Problem to solve
Leave out any picture and return the remaining listing below exactly as given.

Source material

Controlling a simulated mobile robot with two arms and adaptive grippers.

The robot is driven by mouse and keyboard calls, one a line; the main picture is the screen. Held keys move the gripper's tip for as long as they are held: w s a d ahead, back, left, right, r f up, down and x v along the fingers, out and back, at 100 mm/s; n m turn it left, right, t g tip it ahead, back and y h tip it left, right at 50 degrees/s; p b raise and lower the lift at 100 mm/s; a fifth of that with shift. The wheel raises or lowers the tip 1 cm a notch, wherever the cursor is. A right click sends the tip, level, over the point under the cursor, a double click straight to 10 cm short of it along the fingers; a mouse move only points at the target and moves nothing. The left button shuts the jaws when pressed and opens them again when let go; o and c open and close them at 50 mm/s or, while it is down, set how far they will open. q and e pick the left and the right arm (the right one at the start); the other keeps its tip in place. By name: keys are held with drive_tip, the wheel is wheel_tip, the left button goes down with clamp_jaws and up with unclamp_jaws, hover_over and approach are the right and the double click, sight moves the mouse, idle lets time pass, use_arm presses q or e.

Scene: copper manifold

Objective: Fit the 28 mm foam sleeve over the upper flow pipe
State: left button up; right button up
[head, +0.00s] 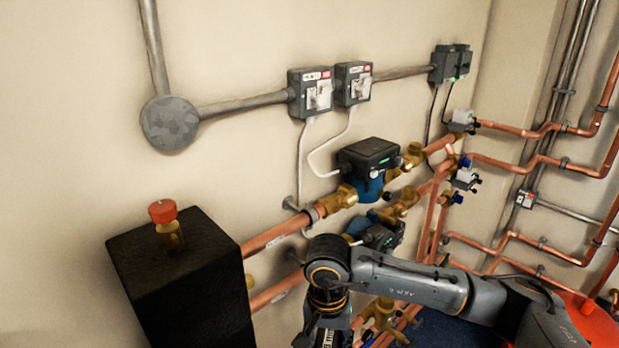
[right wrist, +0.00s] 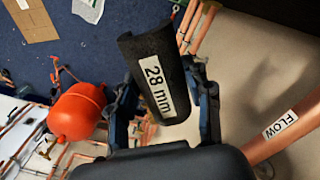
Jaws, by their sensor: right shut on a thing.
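My right gripper (right wrist: 162,78) is shut on a black foam sleeve (right wrist: 148,45) with a white "28 mm" label, seen in the right wrist view. The sleeve lies between the two fingers, its far end sticking out beyond them. A copper pipe (right wrist: 292,122) labelled "FLOW" passes to the right of the gripper, apart from the sleeve in that picture. In the head view the upper copper pipe (head: 275,234) runs from the black block to the pump valve. My right arm reaches in below it; its fingers and the sleeve are out of that picture. My left gripper is not in view.
A black block (head: 183,290) with a red-capped brass fitting (head: 166,225) stands at the left end of the pipes. A pump (head: 369,165) with valves sits on the upper line. Lower pipes run beneath. A red vessel (right wrist: 77,112) shows in the wrist view.

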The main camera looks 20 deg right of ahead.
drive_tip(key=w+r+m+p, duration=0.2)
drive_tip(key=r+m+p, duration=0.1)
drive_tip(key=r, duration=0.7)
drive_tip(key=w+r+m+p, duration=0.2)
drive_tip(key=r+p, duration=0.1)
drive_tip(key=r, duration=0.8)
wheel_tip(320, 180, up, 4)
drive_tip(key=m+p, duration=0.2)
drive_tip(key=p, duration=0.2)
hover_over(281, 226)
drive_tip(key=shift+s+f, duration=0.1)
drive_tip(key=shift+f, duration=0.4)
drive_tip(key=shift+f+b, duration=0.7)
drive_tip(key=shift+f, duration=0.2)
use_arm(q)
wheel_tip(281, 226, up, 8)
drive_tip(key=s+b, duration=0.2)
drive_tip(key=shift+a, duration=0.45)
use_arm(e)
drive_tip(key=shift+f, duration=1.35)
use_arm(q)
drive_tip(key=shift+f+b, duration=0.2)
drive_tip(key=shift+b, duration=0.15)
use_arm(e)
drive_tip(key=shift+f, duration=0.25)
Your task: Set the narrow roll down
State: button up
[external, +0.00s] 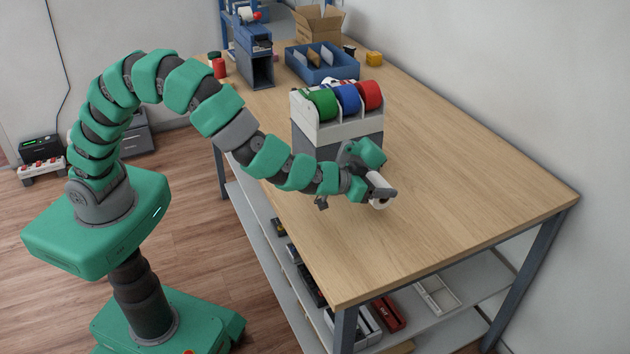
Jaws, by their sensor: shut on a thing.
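The narrow roll (379,186) is white and sits between the jaws of my gripper (380,191). My gripper is shut on it, over the near part of the wooden counter (470,200). The roll is partly hidden by the jaws. Its lower end is close to the counter top; I cannot tell whether it touches.
A dispenser (338,130) with green, blue and red rolls stands just behind my gripper. A blue bin (322,75), a cardboard box (305,25) and a yellow item (374,59) are farther back. The counter's right side and near end are clear.

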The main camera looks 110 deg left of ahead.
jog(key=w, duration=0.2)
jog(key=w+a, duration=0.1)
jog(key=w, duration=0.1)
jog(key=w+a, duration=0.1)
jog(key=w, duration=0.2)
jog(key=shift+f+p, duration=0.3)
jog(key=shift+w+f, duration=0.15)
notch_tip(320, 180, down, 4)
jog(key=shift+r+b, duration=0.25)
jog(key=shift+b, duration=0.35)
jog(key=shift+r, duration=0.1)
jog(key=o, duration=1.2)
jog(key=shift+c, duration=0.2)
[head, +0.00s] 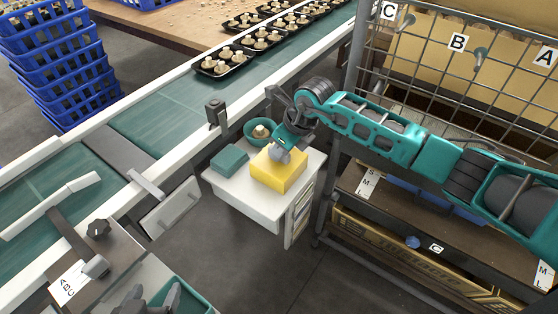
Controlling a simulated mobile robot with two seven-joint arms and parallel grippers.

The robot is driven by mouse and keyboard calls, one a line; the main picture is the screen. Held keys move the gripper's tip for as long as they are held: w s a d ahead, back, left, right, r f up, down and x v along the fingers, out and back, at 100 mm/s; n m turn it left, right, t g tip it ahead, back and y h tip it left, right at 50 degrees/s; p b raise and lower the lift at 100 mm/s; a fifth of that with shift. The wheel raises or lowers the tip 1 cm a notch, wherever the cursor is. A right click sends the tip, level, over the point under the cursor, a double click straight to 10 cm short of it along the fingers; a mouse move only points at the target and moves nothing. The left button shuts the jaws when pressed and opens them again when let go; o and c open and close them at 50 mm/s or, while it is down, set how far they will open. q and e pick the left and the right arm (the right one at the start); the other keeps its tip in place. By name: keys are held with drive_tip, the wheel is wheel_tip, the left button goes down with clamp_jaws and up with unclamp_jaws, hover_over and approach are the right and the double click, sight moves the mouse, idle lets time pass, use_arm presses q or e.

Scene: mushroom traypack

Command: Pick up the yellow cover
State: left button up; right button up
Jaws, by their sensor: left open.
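The yellow cover (277,176) is a box-shaped yellow piece on the top of a small white cabinet (238,203). My right arm comes in from the right, and its right gripper (279,154) points down at the top of the cover. The grey fingertips overlap the cover's upper face; whether they touch or grip it is not clear. My left gripper (130,299) is at the bottom edge, partly cut off, open, far from the cover.
A teal box (230,161) and a teal bowl (250,138) with a mushroom share the cabinet top. A conveyor (160,115) with mushroom trays runs behind. A wire rack (440,80) and shelves stand right. Blue crates (60,60) are stacked left.

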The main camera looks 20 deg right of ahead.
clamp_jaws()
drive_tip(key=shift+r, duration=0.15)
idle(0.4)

Result for this task
Controlling a simulated mobile robot with two arms and adaptive grippers.

The robot is driven by mouse and keyboard calls, one a line; the main picture is the screen. Held keys move the gripper's tip for as long as they are held: w s a d ahead, back, left, right, r f up, down and x v along the fingers, out and back, at 100 mm/s; n m turn it left, right, t g tip it ahead, back and y h tip it left, right at 50 degrees/s; p b raise and lower the lift at 100 mm/s; a fifth of that with shift. The wheel raises or lowers the tip 1 cm a notch, wherever the cursor is. A right click sends the tip, level, over the point under the cursor, a double click straight to 10 cm short of it along the fingers; a mouse move only points at the target and moves nothing. The left button shuts the jaws when pressed and opens them again when let go; o and c open and close them at 50 mm/s or, while it is down, set how far they will open. q and e pick the left and the right arm (the right one at the start); the other keeps its tip in place. By name: keys are held with drive_tip, the wheel is wheel_tip, the left button goes down with clamp_jaws and up with unclamp_jaws, hover_over and approach are the right and the double click, sight moves the mouse, idle lets time pass, use_arm presses q or e.

Scene: copper manifold

Objective: Fit the 28 mm foam sleeve over the upper flow pipe
State: left button up; right button up
[head, +0.00s] 
[right wrist, +0.00s] 
Jaws, by their sensor: right shut on a thing.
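My right gripper (right wrist: 162,78) is shut on a black foam sleeve (right wrist: 148,45) with a white "28 mm" label, seen in the right wrist view. The sleeve lies between the two fingers, its far end sticking out beyond them. A copper pipe (right wrist: 292,122) labelled "FLOW" passes to the right of the gripper, apart from the sleeve in that picture. In the head view the upper copper pipe (head: 275,234) runs from the black block to the pump valve. My right arm reaches in below it; its fingers and the sleeve are out of that picture. My left gripper is not in view.
A black block (head: 183,290) with a red-capped brass fitting (head: 166,225) stands at the left end of the pipes. A pump (head: 369,165) with valves sits on the upper line. Lower pipes run beneath. A red vessel (right wrist: 77,112) shows in the wrist view.

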The main camera looks 20 deg right of ahead.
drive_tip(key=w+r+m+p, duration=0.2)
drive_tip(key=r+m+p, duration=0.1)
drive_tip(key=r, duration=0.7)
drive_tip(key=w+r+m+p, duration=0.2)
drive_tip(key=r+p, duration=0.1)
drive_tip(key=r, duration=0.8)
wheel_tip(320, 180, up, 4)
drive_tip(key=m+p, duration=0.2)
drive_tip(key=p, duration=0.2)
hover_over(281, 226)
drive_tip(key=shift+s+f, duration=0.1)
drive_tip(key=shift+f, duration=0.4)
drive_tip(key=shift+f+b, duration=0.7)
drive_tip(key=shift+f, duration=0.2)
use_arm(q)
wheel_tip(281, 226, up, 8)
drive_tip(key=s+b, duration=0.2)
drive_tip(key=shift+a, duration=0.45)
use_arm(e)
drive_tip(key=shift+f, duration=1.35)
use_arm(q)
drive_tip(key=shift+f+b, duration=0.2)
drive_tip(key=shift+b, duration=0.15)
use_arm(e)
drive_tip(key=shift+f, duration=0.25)
Your task: Set the narrow roll down
State: button up
[external, +0.00s] 
Jaws, by their sensor: shut on a thing.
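The narrow roll (379,186) is white and sits between the jaws of my gripper (380,191). My gripper is shut on it, over the near part of the wooden counter (470,200). The roll is partly hidden by the jaws. Its lower end is close to the counter top; I cannot tell whether it touches.
A dispenser (338,130) with green, blue and red rolls stands just behind my gripper. A blue bin (322,75), a cardboard box (305,25) and a yellow item (374,59) are farther back. The counter's right side and near end are clear.

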The main camera looks 110 deg left of ahead.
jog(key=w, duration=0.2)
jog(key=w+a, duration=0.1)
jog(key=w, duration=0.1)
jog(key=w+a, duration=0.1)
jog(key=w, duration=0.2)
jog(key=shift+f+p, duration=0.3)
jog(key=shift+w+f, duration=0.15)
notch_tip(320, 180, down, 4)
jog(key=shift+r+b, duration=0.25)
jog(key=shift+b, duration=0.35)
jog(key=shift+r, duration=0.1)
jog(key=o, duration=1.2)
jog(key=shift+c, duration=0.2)
[head, +0.00s] 
Controlling a simulated mobile robot with two seven-joint arms and parallel grippers.

The robot is driven by mouse and keyboard calls, one a line; the main picture is the screen. Held keys move the gripper's tip for as long as they are held: w s a d ahead, back, left, right, r f up, down and x v along the fingers, out and back, at 100 mm/s; n m turn it left, right, t g tip it ahead, back and y h tip it left, right at 50 degrees/s; p b raise and lower the lift at 100 mm/s; a fifth of that with shift. The wheel raises or lowers the tip 1 cm a notch, wherever the cursor is. A right click sends the tip, level, over the point under the cursor, a double click straight to 10 cm short of it along the fingers; a mouse move only points at the target and moves nothing. The left button shuts the jaws when pressed and opens them again when let go; o and c open and close them at 50 mm/s or, while it is down, set how far they will open. q and e pick the left and the right arm (the right one at the start); the other keeps its tip in place. By name: keys are held with drive_tip, the wheel is wheel_tip, the left button goes down with clamp_jaws and up with unclamp_jaws, hover_over and approach are the right and the double click, sight moves the mouse, idle lets time pass, use_arm presses q or e.

Scene: mushroom traypack

Command: Pick up the yellow cover
State: left button up; right button up
Jaws, by their sensor: left open.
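The yellow cover (277,176) is a box-shaped yellow piece on the top of a small white cabinet (238,203). My right arm comes in from the right, and its right gripper (279,154) points down at the top of the cover. The grey fingertips overlap the cover's upper face; whether they touch or grip it is not clear. My left gripper (130,299) is at the bottom edge, partly cut off, open, far from the cover.
A teal box (230,161) and a teal bowl (250,138) with a mushroom share the cabinet top. A conveyor (160,115) with mushroom trays runs behind. A wire rack (440,80) and shelves stand right. Blue crates (60,60) are stacked left.

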The main camera looks 20 deg right of ahead.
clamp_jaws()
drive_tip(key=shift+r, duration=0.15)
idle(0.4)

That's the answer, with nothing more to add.